TASK TO CARRY OUT: Identify the lines that contain the string "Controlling", then copy each of them.

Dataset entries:
------------------------------------------------------------------------
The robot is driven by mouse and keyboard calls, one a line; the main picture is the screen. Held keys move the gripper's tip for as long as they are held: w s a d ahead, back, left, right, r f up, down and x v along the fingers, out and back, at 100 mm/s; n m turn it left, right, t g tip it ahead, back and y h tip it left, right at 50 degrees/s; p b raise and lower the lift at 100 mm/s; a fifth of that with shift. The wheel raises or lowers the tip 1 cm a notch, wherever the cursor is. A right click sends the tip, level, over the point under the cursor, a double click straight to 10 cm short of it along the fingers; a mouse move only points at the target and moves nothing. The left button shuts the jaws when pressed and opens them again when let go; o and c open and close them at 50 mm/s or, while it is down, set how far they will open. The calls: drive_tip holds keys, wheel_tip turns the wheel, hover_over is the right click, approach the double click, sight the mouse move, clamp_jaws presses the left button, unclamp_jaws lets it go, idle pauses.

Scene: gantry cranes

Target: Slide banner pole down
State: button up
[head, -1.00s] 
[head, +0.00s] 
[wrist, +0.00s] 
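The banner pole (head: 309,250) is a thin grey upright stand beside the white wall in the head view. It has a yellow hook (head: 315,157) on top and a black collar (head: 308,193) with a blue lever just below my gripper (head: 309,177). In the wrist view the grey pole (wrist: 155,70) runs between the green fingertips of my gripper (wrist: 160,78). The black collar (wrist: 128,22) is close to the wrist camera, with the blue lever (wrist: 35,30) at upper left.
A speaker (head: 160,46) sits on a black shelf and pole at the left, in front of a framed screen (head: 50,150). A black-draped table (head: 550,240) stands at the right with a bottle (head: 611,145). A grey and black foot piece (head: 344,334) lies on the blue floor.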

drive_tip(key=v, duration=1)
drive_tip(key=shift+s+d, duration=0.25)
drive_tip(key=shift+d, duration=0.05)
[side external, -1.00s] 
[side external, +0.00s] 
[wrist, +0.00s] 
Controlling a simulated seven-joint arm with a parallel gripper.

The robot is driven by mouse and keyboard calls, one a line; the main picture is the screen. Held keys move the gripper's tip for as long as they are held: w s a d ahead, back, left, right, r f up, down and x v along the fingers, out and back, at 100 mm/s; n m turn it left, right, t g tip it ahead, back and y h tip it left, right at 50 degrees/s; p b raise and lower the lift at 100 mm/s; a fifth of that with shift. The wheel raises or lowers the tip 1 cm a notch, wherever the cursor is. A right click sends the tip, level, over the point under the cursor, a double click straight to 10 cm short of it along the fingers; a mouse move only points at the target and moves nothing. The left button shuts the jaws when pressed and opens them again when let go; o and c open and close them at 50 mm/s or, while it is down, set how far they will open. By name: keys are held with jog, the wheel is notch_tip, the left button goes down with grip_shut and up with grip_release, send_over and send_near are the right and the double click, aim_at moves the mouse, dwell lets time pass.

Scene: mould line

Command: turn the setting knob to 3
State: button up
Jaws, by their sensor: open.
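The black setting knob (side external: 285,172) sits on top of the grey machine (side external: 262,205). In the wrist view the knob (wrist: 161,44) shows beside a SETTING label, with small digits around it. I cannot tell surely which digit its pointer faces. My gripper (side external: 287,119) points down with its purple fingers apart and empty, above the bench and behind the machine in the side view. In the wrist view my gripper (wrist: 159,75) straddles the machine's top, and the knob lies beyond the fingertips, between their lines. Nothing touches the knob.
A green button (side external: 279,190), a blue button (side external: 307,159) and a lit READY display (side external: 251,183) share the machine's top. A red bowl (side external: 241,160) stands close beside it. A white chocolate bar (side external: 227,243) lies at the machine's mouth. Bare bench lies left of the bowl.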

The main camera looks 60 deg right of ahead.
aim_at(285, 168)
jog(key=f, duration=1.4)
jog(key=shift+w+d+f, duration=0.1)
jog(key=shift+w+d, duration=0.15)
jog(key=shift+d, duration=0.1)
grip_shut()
------------------------------------------------------------------------
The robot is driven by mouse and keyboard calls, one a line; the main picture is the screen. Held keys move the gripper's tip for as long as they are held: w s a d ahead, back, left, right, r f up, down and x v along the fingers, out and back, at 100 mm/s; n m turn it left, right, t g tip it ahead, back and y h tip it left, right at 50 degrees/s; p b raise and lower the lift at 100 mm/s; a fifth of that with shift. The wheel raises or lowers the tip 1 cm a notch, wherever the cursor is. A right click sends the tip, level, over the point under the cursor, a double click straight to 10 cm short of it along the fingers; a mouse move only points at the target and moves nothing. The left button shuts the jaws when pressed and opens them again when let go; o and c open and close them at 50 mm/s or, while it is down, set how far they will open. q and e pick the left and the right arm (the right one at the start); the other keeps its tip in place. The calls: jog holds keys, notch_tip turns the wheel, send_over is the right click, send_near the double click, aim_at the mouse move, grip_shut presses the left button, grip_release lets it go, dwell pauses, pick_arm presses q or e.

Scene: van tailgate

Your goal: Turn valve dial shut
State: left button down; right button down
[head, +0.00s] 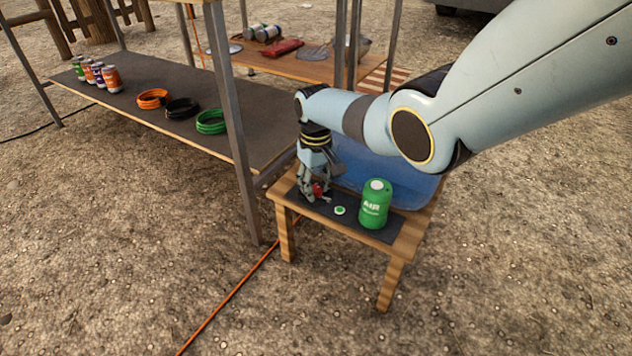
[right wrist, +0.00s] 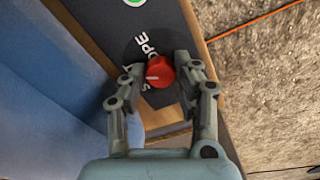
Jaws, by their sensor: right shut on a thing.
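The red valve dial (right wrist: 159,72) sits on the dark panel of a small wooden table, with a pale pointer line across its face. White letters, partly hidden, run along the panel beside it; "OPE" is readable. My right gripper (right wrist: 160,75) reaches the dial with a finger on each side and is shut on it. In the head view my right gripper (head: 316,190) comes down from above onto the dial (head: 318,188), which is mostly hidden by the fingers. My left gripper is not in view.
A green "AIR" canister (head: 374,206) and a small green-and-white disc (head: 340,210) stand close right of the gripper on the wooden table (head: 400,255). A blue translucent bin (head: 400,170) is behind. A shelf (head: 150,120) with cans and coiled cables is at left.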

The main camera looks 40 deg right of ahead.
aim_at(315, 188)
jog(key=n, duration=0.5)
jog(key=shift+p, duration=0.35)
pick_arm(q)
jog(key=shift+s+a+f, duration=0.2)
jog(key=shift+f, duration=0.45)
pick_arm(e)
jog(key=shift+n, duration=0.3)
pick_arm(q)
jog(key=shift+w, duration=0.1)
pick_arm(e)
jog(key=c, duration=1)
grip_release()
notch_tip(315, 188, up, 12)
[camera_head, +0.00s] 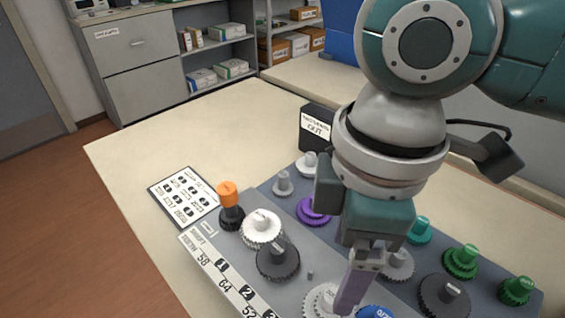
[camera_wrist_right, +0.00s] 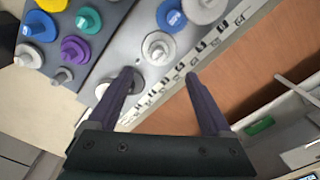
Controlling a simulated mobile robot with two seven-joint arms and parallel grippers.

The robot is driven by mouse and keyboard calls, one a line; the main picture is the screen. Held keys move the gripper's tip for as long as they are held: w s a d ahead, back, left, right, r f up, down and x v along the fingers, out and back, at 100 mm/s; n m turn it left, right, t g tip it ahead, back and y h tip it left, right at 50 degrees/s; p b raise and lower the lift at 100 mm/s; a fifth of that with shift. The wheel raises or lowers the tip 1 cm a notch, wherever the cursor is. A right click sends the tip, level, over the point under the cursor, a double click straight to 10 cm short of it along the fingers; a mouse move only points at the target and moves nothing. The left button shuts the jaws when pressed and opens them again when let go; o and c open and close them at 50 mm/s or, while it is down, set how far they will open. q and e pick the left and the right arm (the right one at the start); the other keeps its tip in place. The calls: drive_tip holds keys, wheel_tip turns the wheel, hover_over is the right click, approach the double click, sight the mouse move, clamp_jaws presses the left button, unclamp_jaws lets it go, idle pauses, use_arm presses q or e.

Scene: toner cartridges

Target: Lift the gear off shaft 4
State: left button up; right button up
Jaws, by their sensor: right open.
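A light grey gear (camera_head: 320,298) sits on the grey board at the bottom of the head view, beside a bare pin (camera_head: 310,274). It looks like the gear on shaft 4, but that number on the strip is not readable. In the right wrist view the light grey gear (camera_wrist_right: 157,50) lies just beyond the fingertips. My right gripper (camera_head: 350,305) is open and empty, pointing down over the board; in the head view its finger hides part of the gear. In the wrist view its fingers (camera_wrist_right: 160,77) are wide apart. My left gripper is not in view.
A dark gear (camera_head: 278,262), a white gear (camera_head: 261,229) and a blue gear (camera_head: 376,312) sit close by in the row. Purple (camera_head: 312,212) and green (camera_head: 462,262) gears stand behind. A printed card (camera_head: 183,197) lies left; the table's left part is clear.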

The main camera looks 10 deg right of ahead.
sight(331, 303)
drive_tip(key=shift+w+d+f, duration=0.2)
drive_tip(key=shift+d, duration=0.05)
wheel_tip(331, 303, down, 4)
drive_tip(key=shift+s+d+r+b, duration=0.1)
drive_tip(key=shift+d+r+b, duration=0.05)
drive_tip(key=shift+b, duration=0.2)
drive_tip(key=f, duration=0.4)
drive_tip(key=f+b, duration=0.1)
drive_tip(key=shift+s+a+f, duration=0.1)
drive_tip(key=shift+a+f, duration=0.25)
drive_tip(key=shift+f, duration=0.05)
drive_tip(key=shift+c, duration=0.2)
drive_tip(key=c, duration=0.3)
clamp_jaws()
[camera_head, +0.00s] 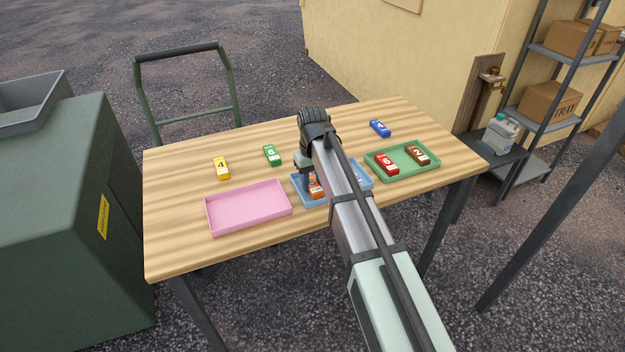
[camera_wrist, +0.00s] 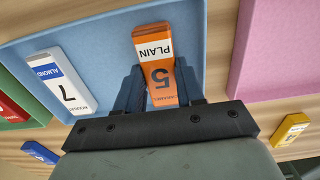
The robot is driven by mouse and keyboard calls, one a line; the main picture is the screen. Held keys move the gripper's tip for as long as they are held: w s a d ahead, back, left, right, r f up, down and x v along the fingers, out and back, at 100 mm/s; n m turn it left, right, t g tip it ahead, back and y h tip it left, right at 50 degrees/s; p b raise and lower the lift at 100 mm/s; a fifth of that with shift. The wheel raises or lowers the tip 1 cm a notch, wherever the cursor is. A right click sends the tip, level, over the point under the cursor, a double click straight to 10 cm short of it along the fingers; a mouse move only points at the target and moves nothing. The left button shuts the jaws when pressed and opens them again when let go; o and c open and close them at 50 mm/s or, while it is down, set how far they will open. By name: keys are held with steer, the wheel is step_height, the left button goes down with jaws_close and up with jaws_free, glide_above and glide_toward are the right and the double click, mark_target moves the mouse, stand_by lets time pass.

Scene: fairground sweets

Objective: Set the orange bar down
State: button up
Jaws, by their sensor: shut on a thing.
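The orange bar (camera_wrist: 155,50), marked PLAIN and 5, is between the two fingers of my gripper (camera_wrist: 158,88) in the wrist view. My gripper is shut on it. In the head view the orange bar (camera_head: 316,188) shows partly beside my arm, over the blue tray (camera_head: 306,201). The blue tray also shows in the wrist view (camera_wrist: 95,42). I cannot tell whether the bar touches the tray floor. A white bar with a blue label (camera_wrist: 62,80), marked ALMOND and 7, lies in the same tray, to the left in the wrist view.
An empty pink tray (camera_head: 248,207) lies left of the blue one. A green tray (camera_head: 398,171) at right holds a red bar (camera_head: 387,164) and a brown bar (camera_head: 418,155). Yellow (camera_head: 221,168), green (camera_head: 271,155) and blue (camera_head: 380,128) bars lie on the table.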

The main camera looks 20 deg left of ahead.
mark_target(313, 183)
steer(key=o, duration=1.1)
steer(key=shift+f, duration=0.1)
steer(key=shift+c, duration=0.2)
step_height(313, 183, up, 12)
------------------------------------------------------------------------
COMPLETE ANSWER:
Controlling a simulated seven-joint arm with a parallel gripper.
Controlling a simulated mobile robot with two seven-joint arms and parallel grippers.

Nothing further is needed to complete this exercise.